Imlek untuk Mawas Diri

Jakarta – Perayaan Imlek bisa menjadi momentum untuk mawas diri dan introspeksi pada tahun-tahun selanjutnya. Karena itu, semua orang diharapkan bisa menahan emosi, ucapan, dan kata-kata kontraproduktif. Semuanya saling mengisi, menyayangi dan mendoakan.

Ketua Umum Perwakilan Umat Budha Indonesia (Walubi) Hartati Murdaya, mengatakan, tahun baru Imlek merupakan momentum untuk mawas diri dan introspeksi untuk menghadapi tahun-tahun ke depan. Tahun ini menurutnya, merupakan tahun banyak cobaan dan ujian. Semuanya, harus bisa menahan emosi, ucapan dan kata-kata kontraproduktif.

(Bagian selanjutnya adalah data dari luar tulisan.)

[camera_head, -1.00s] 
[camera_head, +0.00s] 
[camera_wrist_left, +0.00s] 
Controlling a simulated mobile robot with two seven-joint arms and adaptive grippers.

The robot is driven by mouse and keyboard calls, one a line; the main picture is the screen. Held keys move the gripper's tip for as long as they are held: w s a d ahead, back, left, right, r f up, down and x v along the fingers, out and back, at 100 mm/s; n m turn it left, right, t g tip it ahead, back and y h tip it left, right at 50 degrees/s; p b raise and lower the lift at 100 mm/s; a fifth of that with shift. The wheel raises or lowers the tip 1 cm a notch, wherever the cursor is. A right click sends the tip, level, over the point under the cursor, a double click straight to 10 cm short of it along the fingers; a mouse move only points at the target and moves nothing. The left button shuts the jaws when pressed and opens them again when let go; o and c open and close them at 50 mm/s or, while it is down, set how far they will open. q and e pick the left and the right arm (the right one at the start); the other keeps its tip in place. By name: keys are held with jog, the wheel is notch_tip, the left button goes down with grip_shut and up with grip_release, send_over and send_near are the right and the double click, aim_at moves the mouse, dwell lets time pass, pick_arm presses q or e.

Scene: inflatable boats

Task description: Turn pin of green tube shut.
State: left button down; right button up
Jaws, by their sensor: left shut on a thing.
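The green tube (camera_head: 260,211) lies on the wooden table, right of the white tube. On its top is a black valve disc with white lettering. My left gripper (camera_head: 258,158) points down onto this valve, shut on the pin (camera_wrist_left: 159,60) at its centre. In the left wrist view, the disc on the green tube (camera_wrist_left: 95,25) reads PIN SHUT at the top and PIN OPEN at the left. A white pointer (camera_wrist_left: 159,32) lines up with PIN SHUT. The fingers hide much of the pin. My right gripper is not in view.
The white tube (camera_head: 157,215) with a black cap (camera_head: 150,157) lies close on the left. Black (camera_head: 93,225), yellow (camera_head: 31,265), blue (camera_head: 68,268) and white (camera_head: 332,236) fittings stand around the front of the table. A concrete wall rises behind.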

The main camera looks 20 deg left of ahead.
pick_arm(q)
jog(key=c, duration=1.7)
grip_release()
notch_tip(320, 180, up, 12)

Semua elemen masyarakat, harus saling mengisi dan menyayangi. Setelah itu, perbanyaklah berdoa kepada Yang Maha Kuasa. Pasalnya, lanjut Hartati, inti dari situasi hidup manusia di dunia adalah berdoa.

“Harus banyak berdoa agar bisa berubah lebih baik, karena ketika berdoa terjadi kenyamanan dalam batin,” katanya kepada INILAH.COM, di Jakarta, Minggu (25/1).

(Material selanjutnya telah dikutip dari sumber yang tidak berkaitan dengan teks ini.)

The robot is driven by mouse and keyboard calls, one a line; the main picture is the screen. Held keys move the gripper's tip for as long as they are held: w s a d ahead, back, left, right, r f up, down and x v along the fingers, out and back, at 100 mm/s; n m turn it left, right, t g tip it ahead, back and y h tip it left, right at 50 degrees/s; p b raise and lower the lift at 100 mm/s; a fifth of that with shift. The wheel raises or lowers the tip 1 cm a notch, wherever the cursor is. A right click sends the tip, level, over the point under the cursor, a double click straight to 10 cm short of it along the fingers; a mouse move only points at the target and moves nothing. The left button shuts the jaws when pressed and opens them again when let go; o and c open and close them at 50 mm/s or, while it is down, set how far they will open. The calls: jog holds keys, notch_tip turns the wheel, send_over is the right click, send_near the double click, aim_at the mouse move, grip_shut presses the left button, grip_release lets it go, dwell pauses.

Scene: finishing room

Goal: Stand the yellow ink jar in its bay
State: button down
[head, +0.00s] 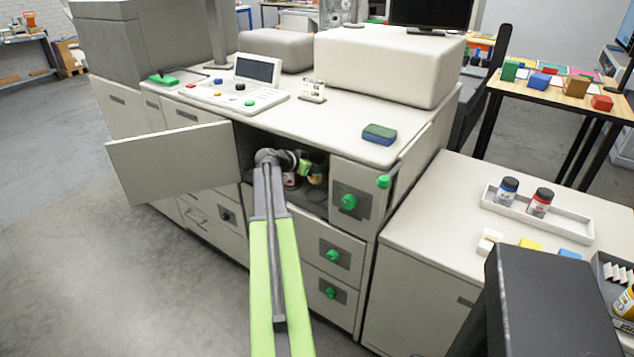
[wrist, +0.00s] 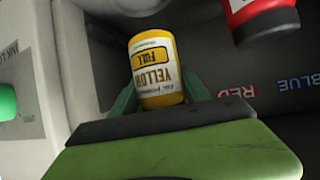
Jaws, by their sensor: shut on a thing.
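My gripper (head: 303,165) reaches through the open door into the machine's ink compartment. In the wrist view, its green fingers (wrist: 160,94) are shut on the yellow ink jar (wrist: 158,62), one on each side. The jar's yellow label reads YELLOW and FULL, upside down in this view. In the head view the jar (head: 316,178) is mostly hidden by the gripper. RED (wrist: 236,91) and BLUE (wrist: 298,84) bay labels show to the right of the jar. The yellow bay's label is not visible. I cannot tell whether the jar touches the floor.
A red jar (wrist: 262,18) stands in the compartment beside the yellow one. A white tray (head: 560,224) on the right cabinet holds a blue-labelled and a red-labelled jar.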

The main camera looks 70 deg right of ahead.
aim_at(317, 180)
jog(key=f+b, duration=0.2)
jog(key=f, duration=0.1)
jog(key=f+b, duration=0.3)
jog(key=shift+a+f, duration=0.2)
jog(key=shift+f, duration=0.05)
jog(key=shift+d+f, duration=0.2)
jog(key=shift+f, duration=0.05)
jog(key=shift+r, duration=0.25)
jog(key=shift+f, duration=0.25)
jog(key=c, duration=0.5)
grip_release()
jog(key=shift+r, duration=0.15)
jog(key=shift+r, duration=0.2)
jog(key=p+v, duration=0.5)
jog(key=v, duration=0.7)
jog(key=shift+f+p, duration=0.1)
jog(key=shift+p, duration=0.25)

Lebih lanjut Hartati mengatakan, makna Imlek tidak mengalami perubahan dari tahun ke tahun. Imlek merupakan perayaan musim semi dan dirayakan dalam rangka mensyukuri panen. Karena itu, imlek juga merupakan simbol dari kemakmuran. “Imlek dirayakan oleh rakyat, bagi kemakmuran bangsa Indonesia,” imbuhnya.

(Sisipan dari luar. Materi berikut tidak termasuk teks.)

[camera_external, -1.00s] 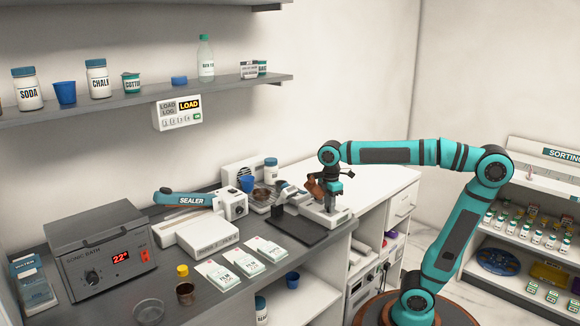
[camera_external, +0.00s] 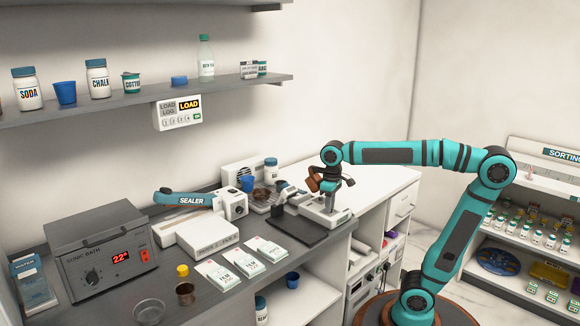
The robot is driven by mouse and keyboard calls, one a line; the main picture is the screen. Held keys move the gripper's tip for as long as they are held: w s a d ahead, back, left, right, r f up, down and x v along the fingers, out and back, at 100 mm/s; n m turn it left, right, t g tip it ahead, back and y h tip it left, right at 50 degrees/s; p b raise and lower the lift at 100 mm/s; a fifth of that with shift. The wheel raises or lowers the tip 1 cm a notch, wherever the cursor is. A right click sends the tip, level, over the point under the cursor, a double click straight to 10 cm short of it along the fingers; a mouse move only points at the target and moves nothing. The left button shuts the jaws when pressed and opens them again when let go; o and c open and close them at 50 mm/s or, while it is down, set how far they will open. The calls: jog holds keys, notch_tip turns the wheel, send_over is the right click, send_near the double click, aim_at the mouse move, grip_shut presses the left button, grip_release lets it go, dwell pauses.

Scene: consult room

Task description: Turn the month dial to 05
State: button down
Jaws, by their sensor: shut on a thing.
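My gripper (camera_external: 331,188) points down over a light grey and white device (camera_external: 322,211) at the right part of the counter. It is shut on something small at the top of the device's upright part. The fingers and wrist cover that spot, so the month dial and its number cannot be read in this view. I take the held thing to be the dial, but it is too small to tell.
A blue cup (camera_external: 247,183) and white jar (camera_external: 271,168) stand behind. The white counter to the right (camera_external: 375,183) is clear.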

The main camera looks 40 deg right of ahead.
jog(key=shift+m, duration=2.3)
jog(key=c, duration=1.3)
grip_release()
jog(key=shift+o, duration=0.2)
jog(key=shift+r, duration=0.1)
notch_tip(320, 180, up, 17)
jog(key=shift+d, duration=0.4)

Makna implisit dari Imlek, adalah persatuan dan kesejahteraan. Semua elemen bangsa mengharapkan kesejahteraan dan kerukunan. Dalam konteks resesi ekonomi global saat ini, semua pihak harus prihatin, berdoa, dan memohon kepada Yang Maha Kuasa agar diberikan keadaan lebih baik.

Semua pihak harus optimistis menuju ke arah lebih baik dan tetap menerima yang sudah terjadi dengan lapang dada. Pasalnya, lanjut Hartati, semua keadaan tidaklah kekal melainkan selalu berubah yakni yang baik menjadi buruk dan keadaan buruk berubah menjadi baik. ”Jadi kita dalam keadaan buruk memohon supaya tetap berubah menjadi baik,” paparnya.

Imlek, lanjut Hartati, adalah tradisi etnis Tiong Hoa yang berasal dari nenek moyang. Bahkan sebelum kelahiran Nabi Kong Hu Cu pun Imlek sudah dirayakan. Bagi yang beragama Budha, ada ritual tersendiri dalam merayakannya. Bagi yang beragama Kristen, mereka berdoa kepada Tuhannya.

Bahkan, yang beragama Muslim pun, kata Hartati, di daerah tertentu seperti daratan Tiongkok, sekitar Shing Thiang, mereka merayakan imlek dengan cara Muslim. ”Warga di Shing Thiang beragama Muslim, yang dekat dengan Pakistan,” imbuhnya.

Karena itu, imlek sebenarnya bukan perayaan agama, melainkan tradisi Tiong Hoa yang merayakan musim semi. Pasalnya, musim semi biasanya adalah musim cerah dan memiliki udara yang bagus. Jika ditanam padi akan tumbuh bagus, dan pertanian secara umum pun akan baik. ”Jadi, imlek itu dirayakan,” tukasnya.

Tahun Baru Imlek kali ini yang jatuh pada Senin (26/1) merupakan pergantian lambang Shio dari tahun Tikus ke tahun Kerbau. Berdasarkan hitungan tahun kelahiran Nabi Khong Hu Cu, perayaan Imlek kali ini merupakan yang ke 2560.

Namun berdasarkan Ilmu Astrologi China yang lebih bisa dipertanggung-jawabkan, pergantian periode Shio dilakukan dengan berpedoman pada siklus Matahari terhadap Bumi, saat masuk ke periode Li Chun (awal musim semi). Tahun 2009 ini Li Chun jatuh pada 4 Februari 2009, tepatnya pukul 00.50.

Tapi yang jelas makna imlek adalah sama yakni yang jelek berubah menjadi lebih baik, menjadi lebih sejahtera. Sehingga Indonesia bisa keluar dari kesulitan dan bersama-sama membangun sebagai bagian dari Bangsa Indonesia.